A new partnership between UK Recycling Technologies and leading polystyrene manufacturer is set to see the difficult to dispose plastic made recyclable
Europe’s first polystyrene recycling plant is set to be operational from 2022, after INEOS Styrolution this week announced it is investing in a pilot plant in collaboration with UK-based company Recycling Technologies that will allow for advanced polystyrene recycling.
The pilot facility is set to be built in Swindon and is expected to come online in the second half of next year, delivering UK recycling capacity for the notoriously hard to recycle packaging material for the first time.
“I am excited to see this project move ahead,” said Dr Alexander Glück, president for EMEA at INEOS Styrolution. “With Recycling Technologies, we have found a partner, who is not only offering a very attractive technology, but who is also sharing our own vision to avoid polystyrene ending up in landfills or being incinerated. We are on the right path to make polystyrene a circular material.”
The recycling facility is to use Recycling Technologies’ fluidised bed reactor technology to convert polystyrene waste into its main building block, Styrene, which can then be manufactured into new polystyrene. The process uses less greenhouse gas emissions than producing virgin polystyrene from naphtha, the company said.
Adrian Griffiths, CEO and founder of Recycling Technologies, said: “We welcome INEOS Styrolution’s decision and are pleased to be a critical element of the team to build Europe’s first advanced chemical polystyrene recycling facility. Harnessing our fluidised bed engineering technology and expertise to recycling polystyrene is a critical step to making polystyrene circular.”

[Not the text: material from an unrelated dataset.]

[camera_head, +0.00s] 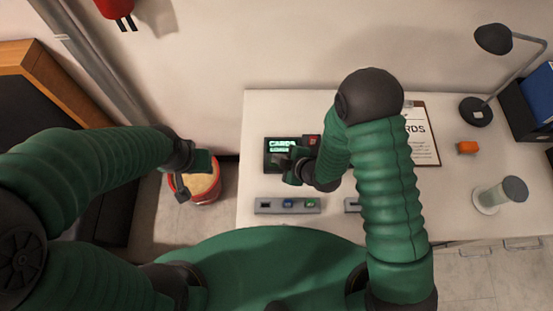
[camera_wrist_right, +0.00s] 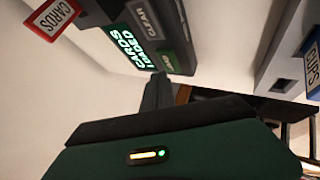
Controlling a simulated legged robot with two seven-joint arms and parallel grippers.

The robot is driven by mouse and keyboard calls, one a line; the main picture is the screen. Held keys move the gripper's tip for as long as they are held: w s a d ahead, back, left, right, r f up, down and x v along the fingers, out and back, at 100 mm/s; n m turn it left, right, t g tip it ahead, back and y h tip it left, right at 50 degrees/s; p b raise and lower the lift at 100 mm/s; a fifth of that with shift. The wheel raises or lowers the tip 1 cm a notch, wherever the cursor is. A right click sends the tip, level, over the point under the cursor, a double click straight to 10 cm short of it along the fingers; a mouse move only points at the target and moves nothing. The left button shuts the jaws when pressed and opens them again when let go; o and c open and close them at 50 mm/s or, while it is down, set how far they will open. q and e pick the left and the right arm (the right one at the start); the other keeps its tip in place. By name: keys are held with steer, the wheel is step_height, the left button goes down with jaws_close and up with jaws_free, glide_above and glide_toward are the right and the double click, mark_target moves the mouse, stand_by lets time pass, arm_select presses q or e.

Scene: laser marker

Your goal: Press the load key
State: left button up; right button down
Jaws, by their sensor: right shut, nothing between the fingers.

The news comes just days after the government announced it is planning to extend its ban on single use plastic materials to cover a wider range of products, including single-use plastic plates, cutlery, expanded and extruded polystyrene cups, food, and beverage containers. The move is part of a wider crackdown on plastic waste that is set to see manufacturers face new taxes for plastic materials that do not feature a minimum level of recycled material.